Anlatmaktan sonsuz bir tat almak ve bu tadı okura da geçirmek...

Hıfzı Topuz’un anlattığı insan Neyzen Tevfik ya da Nâzım Hikmet olsun; anlattığı olay Kurtuluş Savaşı ya da Lumumba’nın direnişi olsun; anlattığı dönem Osmanlı’nın son günleri, Paris ya da Afrika mevsimleri olsun, hep tutkulu, heyecanlı anlatımın peşinde!

YAZARAK, ANLATARAK GENÇLEŞTİ

Yazımı şöyle bitirmiştim: “Yaşı kaç olursa olsun, o her daim genç kalıyor ve genç kalacak.”

Hıfzı Topuz yalnız yazarken değil, anlatırken de gençleşirdi. İstanbul’da, Moskova’da, Paris’te ve Havana’da dinledim onu... Sol yumruğu havada coşku dolu anlatımıyla herkesi avucunun içine alırdı. 

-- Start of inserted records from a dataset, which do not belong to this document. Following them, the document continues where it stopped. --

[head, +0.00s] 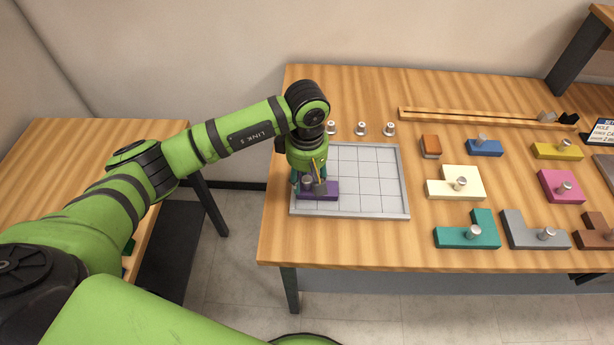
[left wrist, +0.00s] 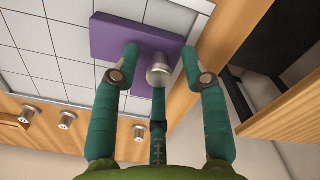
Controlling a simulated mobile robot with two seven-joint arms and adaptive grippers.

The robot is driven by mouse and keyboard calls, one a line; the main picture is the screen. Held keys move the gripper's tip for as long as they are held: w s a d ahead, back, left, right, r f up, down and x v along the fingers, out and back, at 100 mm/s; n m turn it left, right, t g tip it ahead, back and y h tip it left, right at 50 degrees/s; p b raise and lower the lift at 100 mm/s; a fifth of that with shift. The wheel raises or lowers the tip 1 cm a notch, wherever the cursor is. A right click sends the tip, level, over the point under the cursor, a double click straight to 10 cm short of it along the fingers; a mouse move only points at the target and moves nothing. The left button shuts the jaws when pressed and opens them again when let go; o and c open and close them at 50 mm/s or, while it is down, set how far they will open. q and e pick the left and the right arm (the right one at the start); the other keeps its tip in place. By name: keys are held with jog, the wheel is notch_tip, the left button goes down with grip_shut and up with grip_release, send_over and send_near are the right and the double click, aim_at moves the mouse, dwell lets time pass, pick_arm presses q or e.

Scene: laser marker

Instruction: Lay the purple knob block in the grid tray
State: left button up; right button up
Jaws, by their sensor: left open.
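The purple knob block (head: 318,197) is over the near left corner of the grid tray (head: 375,170), inside its rim as far as I can see. In the left wrist view the purple block (left wrist: 112,38) lies flat against the white grid (left wrist: 45,50), close to the rim; I cannot tell whether it fully touches the tray floor. Its metal knob (left wrist: 160,75) stands between my fingers. My left gripper (head: 312,184) is open, with its green fingers around the knob and pointing down. It also shows in the left wrist view (left wrist: 160,62). My right gripper is out of view.
The rest of the tray is empty. Several metal pegs (head: 361,129) stand behind it. Right of it lie several knob blocks, such as cream (head: 440,189), teal (head: 455,238) and pink (head: 560,187). A wooden rail (head: 480,118) runs along the back.

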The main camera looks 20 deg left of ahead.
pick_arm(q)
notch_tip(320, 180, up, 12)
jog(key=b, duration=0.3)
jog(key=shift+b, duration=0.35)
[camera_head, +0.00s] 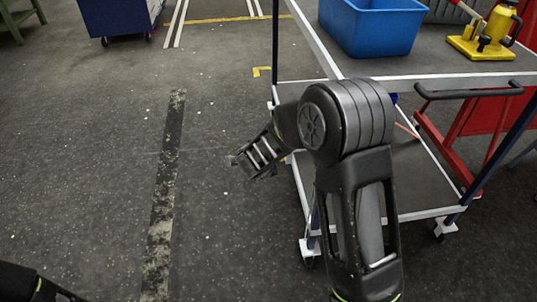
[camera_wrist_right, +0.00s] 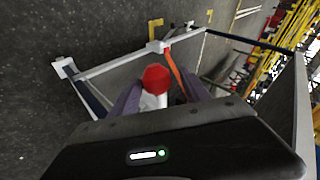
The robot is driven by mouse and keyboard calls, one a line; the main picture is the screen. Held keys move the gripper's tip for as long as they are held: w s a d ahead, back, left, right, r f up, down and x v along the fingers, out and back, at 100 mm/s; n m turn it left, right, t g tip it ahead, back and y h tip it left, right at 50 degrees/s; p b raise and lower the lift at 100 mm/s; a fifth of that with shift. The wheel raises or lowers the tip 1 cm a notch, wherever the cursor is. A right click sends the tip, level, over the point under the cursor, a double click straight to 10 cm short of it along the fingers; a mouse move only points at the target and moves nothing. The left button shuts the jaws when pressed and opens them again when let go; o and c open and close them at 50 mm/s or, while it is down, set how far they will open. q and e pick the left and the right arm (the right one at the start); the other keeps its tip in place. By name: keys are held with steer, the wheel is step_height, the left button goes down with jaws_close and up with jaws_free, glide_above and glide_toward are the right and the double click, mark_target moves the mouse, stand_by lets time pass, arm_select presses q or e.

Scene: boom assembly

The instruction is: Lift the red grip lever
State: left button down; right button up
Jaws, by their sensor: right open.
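In the right wrist view, a red faceted end piece (camera_wrist_right: 156,78) on a short white part shows between the fingers of my right gripper (camera_wrist_right: 158,92). It looks like the red grip lever, but its base is hidden by the gripper. The fingers are apart, one on each side of it; contact cannot be told. In the head view my right arm bends in front of the cart, and its fingers cannot be made out. My left gripper is not in view; only a dark arm part shows at the bottom left.
A cart (camera_head: 430,78) with a white-edged top and lower shelf stands at the right. A blue bin (camera_head: 369,26) sits on its top. An orange-red strip (camera_wrist_right: 173,70) lies beyond the fingers in the right wrist view.

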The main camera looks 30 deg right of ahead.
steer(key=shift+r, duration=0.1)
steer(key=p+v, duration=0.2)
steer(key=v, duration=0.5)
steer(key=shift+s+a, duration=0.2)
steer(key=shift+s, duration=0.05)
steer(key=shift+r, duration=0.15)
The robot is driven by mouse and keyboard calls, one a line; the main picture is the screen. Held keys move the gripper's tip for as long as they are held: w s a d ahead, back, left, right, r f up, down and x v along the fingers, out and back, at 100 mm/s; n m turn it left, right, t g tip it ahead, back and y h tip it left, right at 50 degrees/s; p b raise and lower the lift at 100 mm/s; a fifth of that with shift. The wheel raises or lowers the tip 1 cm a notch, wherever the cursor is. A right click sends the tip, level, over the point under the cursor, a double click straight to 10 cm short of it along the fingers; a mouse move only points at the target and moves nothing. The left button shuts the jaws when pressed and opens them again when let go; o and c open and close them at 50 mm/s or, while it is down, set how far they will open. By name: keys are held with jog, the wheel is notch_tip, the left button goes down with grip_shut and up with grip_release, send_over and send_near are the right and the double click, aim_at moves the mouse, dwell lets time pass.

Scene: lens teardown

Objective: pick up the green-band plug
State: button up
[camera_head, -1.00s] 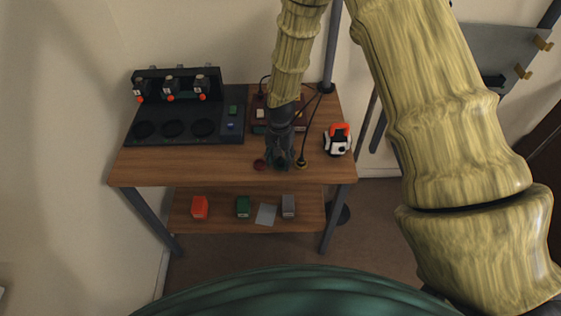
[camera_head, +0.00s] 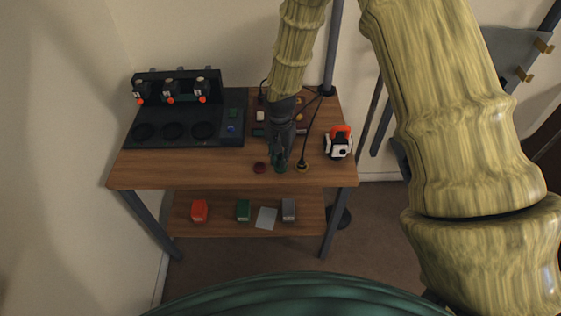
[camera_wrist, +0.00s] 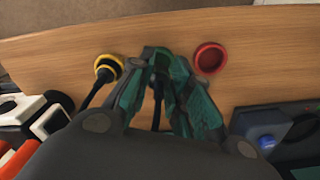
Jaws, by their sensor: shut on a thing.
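My gripper (camera_head: 280,166) is over the front edge area of the wooden table. In the wrist view its green-padded fingers (camera_wrist: 157,85) are closed together around a dark, slim plug (camera_wrist: 157,92) with a cable running back toward the palm. The fingers hide most of this plug, and I cannot make out its band clearly. A yellow-banded plug (camera_wrist: 108,68) with a black cable stands just left of the fingers, apart from them; it also shows in the head view (camera_head: 302,166). A red round socket or cap (camera_wrist: 210,58) lies to the right of the fingers, also in the head view (camera_head: 260,168).
A black station (camera_head: 185,130) with round wells stands on the table's left. An orange-and-white device (camera_head: 338,143) stands on the right. A blue-topped piece (camera_wrist: 266,142) is near the gripper's right. The lower shelf (camera_head: 180,225) holds several small boxes. The front left tabletop is clear.

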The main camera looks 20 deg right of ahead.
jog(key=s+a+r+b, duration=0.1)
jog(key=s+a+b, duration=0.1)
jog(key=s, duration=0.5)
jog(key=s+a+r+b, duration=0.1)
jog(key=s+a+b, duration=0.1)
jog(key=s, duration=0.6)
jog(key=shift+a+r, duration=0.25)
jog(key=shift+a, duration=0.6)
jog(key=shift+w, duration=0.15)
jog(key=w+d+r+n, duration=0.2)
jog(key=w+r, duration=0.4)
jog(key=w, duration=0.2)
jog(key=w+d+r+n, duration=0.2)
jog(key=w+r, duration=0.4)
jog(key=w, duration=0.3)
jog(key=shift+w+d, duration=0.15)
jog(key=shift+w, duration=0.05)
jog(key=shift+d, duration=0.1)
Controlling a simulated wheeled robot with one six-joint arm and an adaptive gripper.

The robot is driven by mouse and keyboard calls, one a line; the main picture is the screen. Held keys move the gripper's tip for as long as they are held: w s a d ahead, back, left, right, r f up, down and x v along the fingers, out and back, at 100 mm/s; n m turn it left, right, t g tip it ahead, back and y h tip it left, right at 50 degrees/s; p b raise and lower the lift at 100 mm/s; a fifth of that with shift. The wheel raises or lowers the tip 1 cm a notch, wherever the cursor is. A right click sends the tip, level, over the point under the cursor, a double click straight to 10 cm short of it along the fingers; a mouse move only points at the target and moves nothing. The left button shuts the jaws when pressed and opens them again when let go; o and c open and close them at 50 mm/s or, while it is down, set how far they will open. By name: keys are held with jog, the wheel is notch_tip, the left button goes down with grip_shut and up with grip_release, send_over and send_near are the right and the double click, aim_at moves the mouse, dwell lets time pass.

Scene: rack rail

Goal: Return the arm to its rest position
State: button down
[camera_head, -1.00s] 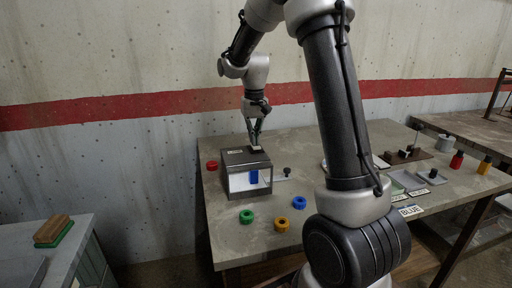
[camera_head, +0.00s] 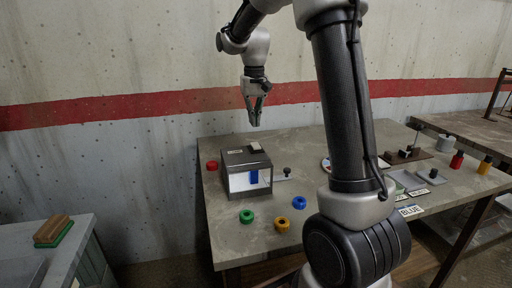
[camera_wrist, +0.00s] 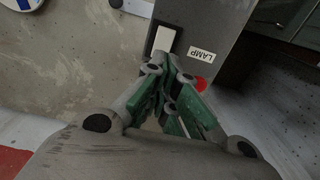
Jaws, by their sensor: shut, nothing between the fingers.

Hele bir Küba yolculuğunda, Santa Clara’dan Havana’ya giderken bir otobüs dolusu Nâzım Hikmet sevdalısına Nâzım ile Fidel Castro karşılaşmasını anlatışı vardı ki sanki biz de o anları yaşar gibiydik. Ve inanıyorum ki o büyülü yolculukta, Hıfzı Topuz’u “Hava Kurşun Gibi Ağır” kitabını yazmaya biz (yani Nâzım Hikmet Kültür ve Sanat Vakfı üyeleri) ikna ettik. 

Yaşamda ya da yazılarında coşkusunu hiç yitirmemesini bence ondaki insan sevgisine, çalışma tutkusuna, emeğe saygısına bir de şuna bağlayabiliriz: İdeallerinden, sosyalist düşüncelerinden hiç ama hiç vazgeçmedi. Sol yumruğu havada, 100 yaşında da onu Nâzım’ın dizesini haykırırken duyuyorum: “Somos sosyalitas palante palante”. “Biz sosyalistiz, haydi ileri!” 

Onu sonsuzluğa uğurladığımız şu günlerde de yaşadığım süre boyunca da onun o sesi kaybolmayacak. Ailesine, sevenlerine, gazetecilik ve edebiyat dünyasına başsağlığı diliyorum.